The Fed softened the blow of reducing its stimulus by making its forward guidance on interest rates even more dovish.

"It likely will be appropriate to maintain the current target range for the federal funds rate well past the time that the unemployment rate declines below 6-1/2 percent, especially if projected inflation continues to run below the committee's 2 percent longer-run goal," the Fed statement said.

Samy Chaar, senior investment strategist at Lombard Odier's private banking division noted the Fed's forecasts for the funds rate had also been trimmed out to the end of 2016.

"It's a dovish taper and for now it's the perfect deal," Chaar said. "The equity market has appreciated the move but what is also important is that the bond market has not reacted negatively."
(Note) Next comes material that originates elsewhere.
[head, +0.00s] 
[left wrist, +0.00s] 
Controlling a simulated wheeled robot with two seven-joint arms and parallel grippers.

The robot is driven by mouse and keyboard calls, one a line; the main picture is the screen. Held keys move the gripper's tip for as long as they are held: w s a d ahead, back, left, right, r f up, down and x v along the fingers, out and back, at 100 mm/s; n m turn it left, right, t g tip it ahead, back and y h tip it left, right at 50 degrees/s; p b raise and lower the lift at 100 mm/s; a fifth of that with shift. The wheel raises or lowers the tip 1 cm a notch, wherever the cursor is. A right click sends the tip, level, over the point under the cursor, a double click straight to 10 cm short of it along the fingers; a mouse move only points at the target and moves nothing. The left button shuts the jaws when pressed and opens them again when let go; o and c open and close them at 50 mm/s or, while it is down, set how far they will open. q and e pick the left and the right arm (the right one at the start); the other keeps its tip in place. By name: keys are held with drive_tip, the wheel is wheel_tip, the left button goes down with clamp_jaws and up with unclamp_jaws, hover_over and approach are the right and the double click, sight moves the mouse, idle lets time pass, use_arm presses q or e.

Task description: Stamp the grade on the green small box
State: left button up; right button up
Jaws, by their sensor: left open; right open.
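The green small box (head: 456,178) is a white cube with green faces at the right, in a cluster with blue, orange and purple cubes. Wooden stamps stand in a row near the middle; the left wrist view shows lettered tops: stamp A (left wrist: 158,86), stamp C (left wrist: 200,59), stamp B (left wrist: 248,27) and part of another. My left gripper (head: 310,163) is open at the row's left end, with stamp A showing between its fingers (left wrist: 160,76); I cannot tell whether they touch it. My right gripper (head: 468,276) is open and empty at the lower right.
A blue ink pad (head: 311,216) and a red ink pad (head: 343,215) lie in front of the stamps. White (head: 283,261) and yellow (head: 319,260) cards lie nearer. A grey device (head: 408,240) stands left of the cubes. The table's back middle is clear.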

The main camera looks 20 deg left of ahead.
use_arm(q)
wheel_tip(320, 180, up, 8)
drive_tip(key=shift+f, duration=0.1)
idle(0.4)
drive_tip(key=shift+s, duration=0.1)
The market seemed to agree, with futures prices pointing to only very minor profit taking on Wall Street when trading resumes. The Dow <.DJI> ended Wednesday up 1.84 percent, the S&P 500 <.SPX> gained 1.66 percent and the Nasdaq <.IXIC> 1.15 percent.

In Asia, stocks leapt from Sydney <.AXJO> to Seoul <.KS11>. The slide in the yen was viewed as positive for Japanese exports and profits, and thus for the Nikkei <.N225> which climbed 1.7 percent to its highest in six years. <.T>

Shanghai was one of the few the break ranks with a drop of 0.6 percent <.SSEC> after China's central bank declined to add liquidity to the banking system, pushing up money market rates.

BONDS KEEP CALM AND CARRY ON

The Fed move follows last week's smoother-than-expected U.S. budget agreement which should ensure there is no repeat of this year's unsettling government shutdown.

The Fed's message that tapering was not tightening looked to have resonated in debt markets as Fed fund futures held broadly steady out to the early 2016 contracts. A first hike in the funds rate is not fully priced in until November 2015.

Treasury yields inched up, and though there was some minor flattening of the curve as the short-end nosed higher, the main 10-year note remained well below this year's 3 percent peak at 2.88 percent.

European debt markets barely blinked. Benchmark German borrowing costs drifted sideways, while there was little reaction elsewhere in the region.

Still, tapering could be a double-edged sword for some countries since it could accelerate the "great rotation" of funds out of emerging markets and into developed world assets.

Indonesia, the Philippines, Thailand and Malaysia have all been hit to a varying extent in recent months.

The Indonesian rupiah hit a fresh five-year low, though the Fed's move was welcomed by Deputy Governor of Bank Indonesia, Perry Warjiyo.

"The announcement provides more clarity for the direction of Fed monetary policy," Warjiyo told Reuters.

Others are also better prepared for the change. Notably the mood around India has improved enough that its central bank held off on hiking interest rates on Wednesday, surprising many.

Commodity markets showed some trepidation. Gold slumped over $20 to a six-month low of $1,203 an ounce and uncomfortably close to the year low at $1,180.74. Copper fell the most in nearly three weeks to be down 0.8 percent.

Oil prices took only a small hit, with investors perhaps encouraged by signs of a pick-up in global growth.

Brent crude eased 5 cents at $109.57 a barrel. U.S. oil futures were steady at $97.84 a barrel and still up over a dollar on the week so far.